## [Supplied material]
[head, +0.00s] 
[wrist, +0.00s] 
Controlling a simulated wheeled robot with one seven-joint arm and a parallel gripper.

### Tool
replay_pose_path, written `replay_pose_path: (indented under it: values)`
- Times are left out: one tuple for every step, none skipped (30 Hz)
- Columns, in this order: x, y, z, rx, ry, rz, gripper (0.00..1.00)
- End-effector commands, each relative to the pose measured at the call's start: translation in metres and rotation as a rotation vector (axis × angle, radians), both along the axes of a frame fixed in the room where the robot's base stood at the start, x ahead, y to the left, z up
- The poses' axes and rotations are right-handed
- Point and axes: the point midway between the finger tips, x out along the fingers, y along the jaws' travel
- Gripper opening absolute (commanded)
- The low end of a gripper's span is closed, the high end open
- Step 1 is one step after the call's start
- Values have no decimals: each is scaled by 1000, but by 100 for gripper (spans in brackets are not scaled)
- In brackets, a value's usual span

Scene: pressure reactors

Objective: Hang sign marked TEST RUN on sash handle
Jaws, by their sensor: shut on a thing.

## [What is asked]
Repeat exactly, and only, the lines from the one containing "- Values have" through the end of the material.

## [The response]
- Values have no decimals: each is scaled by 1000, but by 100 for gripper (spans in brackets are not scaled)
- In brackets, a value's usual span

Scene: pressure reactors

Objective: Hang sign marked TEST RUN on sash handle
Jaws, by their sensor: shut on a thing.

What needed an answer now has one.